Israel’s fall—the Salvation of the Gentiles
Paul concluded his preaching that evening with a solemn declaration about the progress of redemption in Jesus Christ now that the Jews everywhere had rejected him. He directed it to the leaders (v. 17) of the large Jewish colony. At the same time, he was speaking past them to the entire Jewish world. It is remarkable that in his parting word, he no longer addressed his unbelieving listeners with the word brothers. By their unbelief, they had made themselves unworthy of that title, which they could recover only by becoming Christians. As Israelites, they possessed the oldest rights in the Kingdom of God. Therefore, Paul had proclaimed the gospel everywhere first to them. Only when they rejected it, did he turn exclusively to the Gentiles. In Pisidian Antioch, in Corinth, and in so many other places he did not leave the synagogue before sounding an urgent warning (Acts 13:46; 18:6). Now that in Rome as well, many Jewish leaders had rejected Messiah Jesus, he took leave of them here too in a solemn and prophetic manner.

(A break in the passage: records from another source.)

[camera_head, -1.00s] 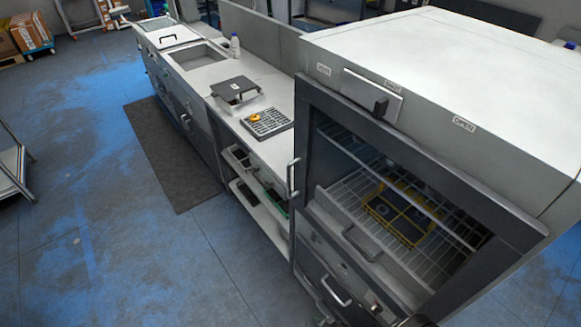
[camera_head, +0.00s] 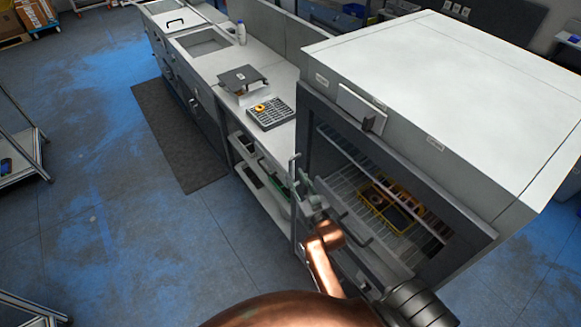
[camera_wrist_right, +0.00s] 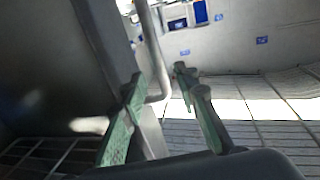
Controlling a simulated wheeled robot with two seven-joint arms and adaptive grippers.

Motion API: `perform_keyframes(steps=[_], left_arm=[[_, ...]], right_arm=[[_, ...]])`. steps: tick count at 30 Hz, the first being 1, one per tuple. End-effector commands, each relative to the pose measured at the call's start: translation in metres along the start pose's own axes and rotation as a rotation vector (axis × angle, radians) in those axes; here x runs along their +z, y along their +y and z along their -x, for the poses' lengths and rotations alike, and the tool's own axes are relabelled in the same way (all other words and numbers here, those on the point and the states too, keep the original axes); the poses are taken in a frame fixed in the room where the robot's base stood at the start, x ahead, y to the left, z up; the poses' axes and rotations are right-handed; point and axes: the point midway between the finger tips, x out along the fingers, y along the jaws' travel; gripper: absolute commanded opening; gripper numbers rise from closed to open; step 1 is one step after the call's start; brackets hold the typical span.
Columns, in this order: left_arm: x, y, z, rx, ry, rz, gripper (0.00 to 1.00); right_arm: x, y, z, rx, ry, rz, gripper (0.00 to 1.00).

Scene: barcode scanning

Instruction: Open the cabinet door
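The cabinet (camera_head: 470,90) stands at the right, with a pale top. The upright grey door handle (camera_head: 293,170) is at the door's left edge. My right gripper (camera_head: 308,186) is beside the handle's lower part. In the right wrist view, the green fingers of my right gripper (camera_wrist_right: 158,78) are apart, and the handle (camera_wrist_right: 150,45) runs between them in the picture. Whether they touch it cannot be told. My left gripper is not in view.
A yellow crate (camera_head: 375,195) lies on a rack inside the cabinet. A long counter (camera_head: 225,70) with a keypad-like tray (camera_head: 272,112) runs back to the left. A dark mat (camera_head: 180,135) lies on the floor.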

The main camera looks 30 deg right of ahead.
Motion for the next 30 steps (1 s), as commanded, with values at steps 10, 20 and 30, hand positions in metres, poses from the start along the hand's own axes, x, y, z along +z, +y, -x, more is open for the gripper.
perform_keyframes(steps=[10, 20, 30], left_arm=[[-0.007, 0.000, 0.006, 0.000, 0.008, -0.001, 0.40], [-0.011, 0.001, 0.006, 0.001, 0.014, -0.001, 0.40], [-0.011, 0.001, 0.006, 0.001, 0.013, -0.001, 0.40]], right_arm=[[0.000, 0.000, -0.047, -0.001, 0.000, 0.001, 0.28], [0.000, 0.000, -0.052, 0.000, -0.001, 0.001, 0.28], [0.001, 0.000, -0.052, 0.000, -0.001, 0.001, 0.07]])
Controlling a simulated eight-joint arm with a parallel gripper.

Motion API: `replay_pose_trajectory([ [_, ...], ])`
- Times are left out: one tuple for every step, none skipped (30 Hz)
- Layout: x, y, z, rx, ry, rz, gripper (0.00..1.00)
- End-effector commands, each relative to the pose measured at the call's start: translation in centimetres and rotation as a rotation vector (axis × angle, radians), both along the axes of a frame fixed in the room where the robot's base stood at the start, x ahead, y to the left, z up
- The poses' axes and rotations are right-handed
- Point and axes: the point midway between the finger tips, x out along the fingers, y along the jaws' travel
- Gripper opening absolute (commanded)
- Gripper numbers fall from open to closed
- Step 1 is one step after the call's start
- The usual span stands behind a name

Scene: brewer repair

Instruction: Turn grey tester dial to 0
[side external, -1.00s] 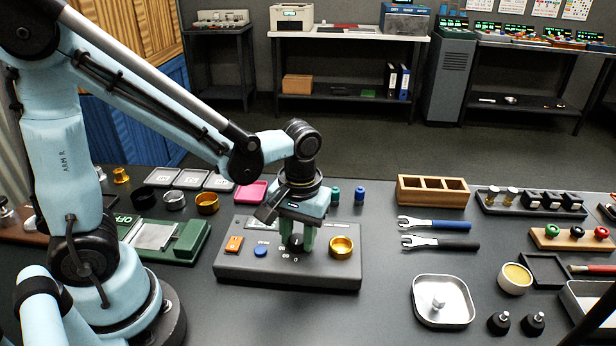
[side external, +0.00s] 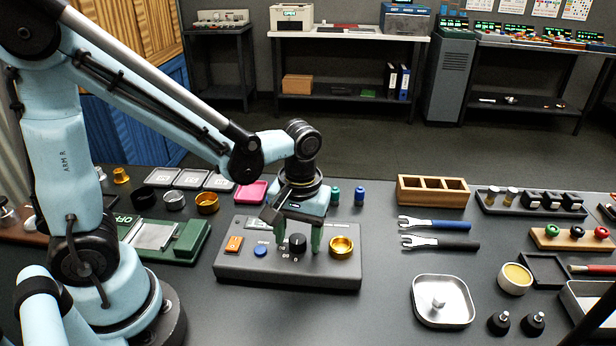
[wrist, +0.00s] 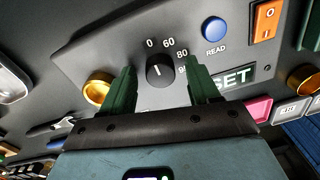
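The grey tester (side external: 290,277) sits on the bench, with its black dial (side external: 298,242) between a blue button and a gold cup. In the wrist view the dial (wrist: 160,68) shows a short white mark that seems to lean toward the 0 label (wrist: 150,43). The 60, 80 and a partly hidden 90 label follow clockwise. My gripper (side external: 297,248) is open above the tester. Its green fingers stand apart on either side of the dial, with visible gaps in the wrist view (wrist: 161,80). The dial's top is uncovered.
On the tester are a blue READ button (wrist: 214,29), an orange switch (side external: 234,243), a gold cup (side external: 342,247) and a small display (wrist: 232,80), partly hidden by a finger. Two wrenches (side external: 440,243) lie to the right. A green device (side external: 190,240) stands to the left.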

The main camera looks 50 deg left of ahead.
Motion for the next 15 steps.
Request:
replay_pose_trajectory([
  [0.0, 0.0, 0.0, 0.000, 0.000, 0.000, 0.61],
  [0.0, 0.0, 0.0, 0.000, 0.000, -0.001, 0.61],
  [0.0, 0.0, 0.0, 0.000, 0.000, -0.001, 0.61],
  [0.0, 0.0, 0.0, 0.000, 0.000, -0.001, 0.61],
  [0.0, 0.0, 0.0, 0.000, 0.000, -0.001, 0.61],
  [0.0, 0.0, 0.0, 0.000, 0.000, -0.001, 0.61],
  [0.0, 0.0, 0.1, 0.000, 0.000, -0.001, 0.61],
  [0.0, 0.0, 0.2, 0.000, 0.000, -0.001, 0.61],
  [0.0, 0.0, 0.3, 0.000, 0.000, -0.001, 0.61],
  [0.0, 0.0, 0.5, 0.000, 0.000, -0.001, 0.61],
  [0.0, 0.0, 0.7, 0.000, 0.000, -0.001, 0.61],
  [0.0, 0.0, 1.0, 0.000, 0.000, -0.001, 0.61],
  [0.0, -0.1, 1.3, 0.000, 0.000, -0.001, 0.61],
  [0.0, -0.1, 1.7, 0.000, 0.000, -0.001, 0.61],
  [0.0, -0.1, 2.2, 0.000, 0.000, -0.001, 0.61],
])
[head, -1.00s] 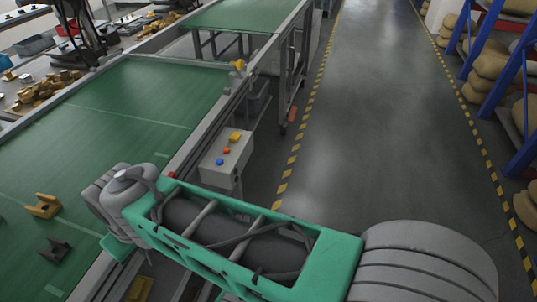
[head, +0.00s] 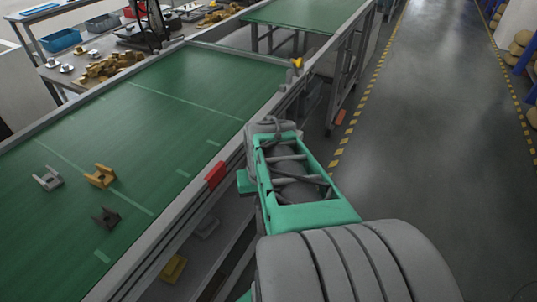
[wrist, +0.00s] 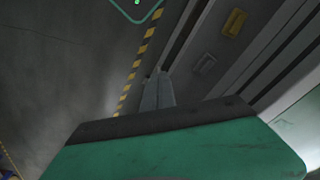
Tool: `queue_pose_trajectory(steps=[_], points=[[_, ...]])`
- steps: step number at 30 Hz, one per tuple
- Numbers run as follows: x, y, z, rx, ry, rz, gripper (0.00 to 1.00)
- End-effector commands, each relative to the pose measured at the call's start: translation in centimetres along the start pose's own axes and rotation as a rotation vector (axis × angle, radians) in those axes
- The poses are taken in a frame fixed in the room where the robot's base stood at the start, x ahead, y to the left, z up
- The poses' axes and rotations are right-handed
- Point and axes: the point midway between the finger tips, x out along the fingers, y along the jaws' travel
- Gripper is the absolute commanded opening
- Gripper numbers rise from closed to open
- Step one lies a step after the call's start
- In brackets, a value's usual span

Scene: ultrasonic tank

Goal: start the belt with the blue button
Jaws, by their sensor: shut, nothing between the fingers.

“You refuse to listen. Israel will fall, except for a remnant; but Israel’s fall will become the rise of the Gentiles (Romans 11:11). God has already begun to make known to them the message of salvation, and he will continue doing that. What you are refusing, they will do: listen unto salvation.” From now on the apostle no longer felt obligated to take the gospel first to the Jews. Although he was hoping that as he brought the gospel to the Gentiles, a number of unbelieving Jews would yet be incited to envy, so that he might still see them saved (Romans 11:14). For after the Jewish leaders had left that evening, that old grief about Israel’s unbelief must have filled his heart once again. After all, these were his kinfolk, who had on that day rejected their own Messiah; that caused Paul constant pain (cf. Romans 9:1-5).

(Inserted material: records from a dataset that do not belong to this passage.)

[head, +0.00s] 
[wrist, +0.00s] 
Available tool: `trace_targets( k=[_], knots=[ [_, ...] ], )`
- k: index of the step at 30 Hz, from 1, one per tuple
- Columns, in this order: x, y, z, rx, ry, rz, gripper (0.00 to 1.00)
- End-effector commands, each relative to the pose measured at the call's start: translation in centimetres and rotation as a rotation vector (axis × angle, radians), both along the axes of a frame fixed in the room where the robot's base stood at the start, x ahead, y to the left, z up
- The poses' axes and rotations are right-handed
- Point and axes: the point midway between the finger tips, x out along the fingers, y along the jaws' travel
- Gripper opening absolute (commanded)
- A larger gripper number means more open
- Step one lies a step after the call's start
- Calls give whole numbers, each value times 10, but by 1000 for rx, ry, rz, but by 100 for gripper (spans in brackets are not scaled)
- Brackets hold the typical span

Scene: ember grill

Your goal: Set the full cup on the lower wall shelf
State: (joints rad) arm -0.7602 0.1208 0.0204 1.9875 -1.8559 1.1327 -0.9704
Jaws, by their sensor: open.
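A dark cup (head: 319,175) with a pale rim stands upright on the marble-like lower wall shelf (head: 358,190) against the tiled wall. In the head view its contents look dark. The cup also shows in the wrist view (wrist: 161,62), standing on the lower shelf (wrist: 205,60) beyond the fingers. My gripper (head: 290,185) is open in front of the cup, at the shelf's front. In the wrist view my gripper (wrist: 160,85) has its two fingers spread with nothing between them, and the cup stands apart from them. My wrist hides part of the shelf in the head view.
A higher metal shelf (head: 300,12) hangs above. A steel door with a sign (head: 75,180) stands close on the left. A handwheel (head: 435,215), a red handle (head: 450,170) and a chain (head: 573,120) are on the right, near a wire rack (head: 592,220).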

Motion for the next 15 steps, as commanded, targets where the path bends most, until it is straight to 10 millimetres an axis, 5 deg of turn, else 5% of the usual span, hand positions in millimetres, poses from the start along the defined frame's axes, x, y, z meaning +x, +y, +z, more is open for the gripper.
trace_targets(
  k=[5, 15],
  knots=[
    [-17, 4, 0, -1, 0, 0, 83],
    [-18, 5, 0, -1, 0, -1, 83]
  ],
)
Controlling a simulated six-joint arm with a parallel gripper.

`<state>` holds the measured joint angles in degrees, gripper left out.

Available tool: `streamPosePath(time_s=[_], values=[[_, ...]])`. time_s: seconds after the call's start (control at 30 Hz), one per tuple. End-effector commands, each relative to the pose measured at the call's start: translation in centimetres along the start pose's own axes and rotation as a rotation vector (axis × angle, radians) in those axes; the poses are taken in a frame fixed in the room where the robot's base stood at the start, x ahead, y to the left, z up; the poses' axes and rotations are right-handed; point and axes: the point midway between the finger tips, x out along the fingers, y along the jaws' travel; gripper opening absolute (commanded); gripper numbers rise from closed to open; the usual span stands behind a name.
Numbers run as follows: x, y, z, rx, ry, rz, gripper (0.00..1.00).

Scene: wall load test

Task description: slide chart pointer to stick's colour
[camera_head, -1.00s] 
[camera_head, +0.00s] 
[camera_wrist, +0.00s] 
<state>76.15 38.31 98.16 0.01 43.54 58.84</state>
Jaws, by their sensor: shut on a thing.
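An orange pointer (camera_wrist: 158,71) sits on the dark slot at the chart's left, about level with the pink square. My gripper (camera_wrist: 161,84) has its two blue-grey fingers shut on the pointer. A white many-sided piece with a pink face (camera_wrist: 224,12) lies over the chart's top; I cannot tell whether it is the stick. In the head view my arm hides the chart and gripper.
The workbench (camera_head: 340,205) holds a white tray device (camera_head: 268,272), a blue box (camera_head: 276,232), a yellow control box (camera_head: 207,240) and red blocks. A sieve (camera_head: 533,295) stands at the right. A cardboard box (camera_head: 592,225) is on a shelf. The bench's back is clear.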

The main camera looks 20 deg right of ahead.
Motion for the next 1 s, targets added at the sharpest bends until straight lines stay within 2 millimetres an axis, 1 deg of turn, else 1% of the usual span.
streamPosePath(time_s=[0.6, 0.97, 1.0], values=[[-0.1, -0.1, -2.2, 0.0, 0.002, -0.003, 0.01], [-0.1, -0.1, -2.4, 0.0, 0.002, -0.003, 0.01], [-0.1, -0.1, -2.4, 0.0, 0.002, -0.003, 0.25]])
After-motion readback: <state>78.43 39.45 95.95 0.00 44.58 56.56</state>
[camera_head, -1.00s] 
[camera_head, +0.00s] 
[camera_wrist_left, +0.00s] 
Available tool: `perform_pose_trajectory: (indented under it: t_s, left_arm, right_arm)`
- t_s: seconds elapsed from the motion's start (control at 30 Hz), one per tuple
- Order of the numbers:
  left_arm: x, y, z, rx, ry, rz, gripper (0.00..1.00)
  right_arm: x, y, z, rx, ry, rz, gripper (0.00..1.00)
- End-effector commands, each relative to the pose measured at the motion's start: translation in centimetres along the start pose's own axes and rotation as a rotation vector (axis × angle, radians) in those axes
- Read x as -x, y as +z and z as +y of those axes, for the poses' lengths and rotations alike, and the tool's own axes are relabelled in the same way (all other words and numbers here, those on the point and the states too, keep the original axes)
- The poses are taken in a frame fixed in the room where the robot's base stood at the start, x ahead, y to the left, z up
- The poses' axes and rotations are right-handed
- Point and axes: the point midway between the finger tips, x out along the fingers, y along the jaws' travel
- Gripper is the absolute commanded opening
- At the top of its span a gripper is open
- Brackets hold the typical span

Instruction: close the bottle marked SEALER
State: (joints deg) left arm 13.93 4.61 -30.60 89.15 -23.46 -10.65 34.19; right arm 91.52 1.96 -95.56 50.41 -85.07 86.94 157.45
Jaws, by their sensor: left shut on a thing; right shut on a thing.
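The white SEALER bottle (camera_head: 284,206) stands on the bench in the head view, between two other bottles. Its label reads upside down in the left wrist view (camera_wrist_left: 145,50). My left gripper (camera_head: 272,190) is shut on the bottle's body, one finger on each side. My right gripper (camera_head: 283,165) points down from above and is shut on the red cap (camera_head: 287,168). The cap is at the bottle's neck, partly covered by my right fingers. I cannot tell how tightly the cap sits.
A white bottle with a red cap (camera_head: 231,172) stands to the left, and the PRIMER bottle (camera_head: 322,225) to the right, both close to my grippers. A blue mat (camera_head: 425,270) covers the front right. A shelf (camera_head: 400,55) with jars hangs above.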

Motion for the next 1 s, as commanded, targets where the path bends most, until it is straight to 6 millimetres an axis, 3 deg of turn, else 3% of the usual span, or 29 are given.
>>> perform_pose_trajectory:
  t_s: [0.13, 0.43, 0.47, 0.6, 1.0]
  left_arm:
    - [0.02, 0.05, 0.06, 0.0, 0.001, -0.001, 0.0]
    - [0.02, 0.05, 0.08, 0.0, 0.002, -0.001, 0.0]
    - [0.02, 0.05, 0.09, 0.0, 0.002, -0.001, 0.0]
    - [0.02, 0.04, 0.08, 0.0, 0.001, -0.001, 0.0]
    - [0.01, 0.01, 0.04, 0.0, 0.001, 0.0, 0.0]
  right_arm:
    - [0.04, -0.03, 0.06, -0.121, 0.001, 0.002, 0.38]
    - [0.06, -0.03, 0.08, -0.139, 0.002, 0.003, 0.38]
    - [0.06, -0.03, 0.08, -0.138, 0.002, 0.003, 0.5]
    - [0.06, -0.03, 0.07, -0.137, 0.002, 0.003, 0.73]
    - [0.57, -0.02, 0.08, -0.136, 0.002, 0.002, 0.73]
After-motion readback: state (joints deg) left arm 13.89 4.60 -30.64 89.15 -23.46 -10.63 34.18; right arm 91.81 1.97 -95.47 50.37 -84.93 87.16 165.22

The oldest manuscripts do not contain verse 29: “After he said this, the Jews left, arguing vigorously among themselves.” Therefore, some translations have put it between brackets or in a footnote and others have omitted it.
Paul proclaims the gospel unhindered in the capital city of the Gentile world
Paul remained in Rome for the full term of two years, in the house that he had rented. Because he was a prisoner, he could not lead Jewish or Christian worship services. But he could still exercise his apostolic office. For he could freely receive everyone who wanted to visit him. During those years many visitors from Rome and the entire world, both Jews and Gentiles, had been taught by him about the kingdom of God and his Messiah.
According to the oldest tradition, during this imprisonment the apostle wrote his so-called prison letters (Ephesians, Philippians, Colossians, Philemon). If this is true (but it cannot be proven conclusively), then his fellow workers Luke, Tychichus, Aristarchus, Mark, and Epaphras could have been in regular contact with him. Onesimus, the runaway slave of Philemon in Colossae, would have come to faith here as well, and have served the apostle for a time as his household servant (Philemon 8-20). But these remain assumptions. In any case, in that centre of the pagan world, Paul’s rented house became a centre of gospel proclamation, whose effective influence only God knows.
Because the Lord had explicitly assured him that he would have to appear before the emperor, this would have happened. One day, Paul would have stood face to face with the cruel and capricious emperor Nero and testified before him of Jesus Christ (according to tradition, he was beheaded several years later by this same emperor). In this way, the apostle proclaimed all the way to the highest circles in Rome how an emperor and senators could be saved by Jesus Christ.
How many converted soldiers and businessmen would have brought the gospel from Paul’s home on their travels to sin-darkened Gaul and Germany? Early Christianity was not spread by professional missionaries, but by the oral evangelizing of “ordinary” Christians and their remarkable neighbourly love, for example, for those suffering from various pestilences and others in distress. To all his visitors Paul gave the good news of the kingdom of God, and he provided instruction about the place and work of the Lord Jesus Christ in that kingdom. He was not ashamed before either Jew or Greek for the offense and foolishness of the gospel: simply believe in the crucified Christ, as the power and wisdom of God (Romans 1:16; 1 Corinthians 1:21-25). For two years the Jews did not bother him, and the Romans placed no impediment in his way.
With this triumphant report Luke concludes his second book. For though Paul was in chains, the Word of God was not bound (2 Timothy 2:9). For two full years he could testify in the capital city: “Jesus Christ is Lord!” Protected by the exalted Lord Jesus Christ, he gave this testimony unhindered!
Fitting conclusion
We would like to have read more about Paul and the outcome of his trial, but Luke leaves us in the dark about that. His purpose, after all, was not to describe the life work of Paul, but the Acts that Jesus Christ performed after his ascension, through his apostles (1:2). They had received from him the commission to testify of him everywhere in the world (1:8). Now, barely thirty years later, the testimony of Jesus by apostles and evangelists had penetrated from Jerusalem via Judea and Samaria all the way to Rome, and the growth centres of the holy, Christian church had been established. When Paul proclaimed the gospel in Rome, this foundational apostolic work was completed. With this Luke had described sixty unique and miraculous years in the world’s history. The approximately thirty years of Jesus’ work on earth in his first book. And the thirty years of Jesus’ unstoppable salvation offensive from heaven in his second book. At that point he could lay down his pen. He had achieved his goal: to describe the Acts of the ascended Lord Jesus. In that context, Paul’s subsequent vicissitudes were not important.
Question:
The Protestant reformers saw the Covenant promises as fulfilled in the Gospel – the believing church was the ‘New Israel of God.’ Where did this leave unbelieving Jewish people? (See Romans 11:25-32).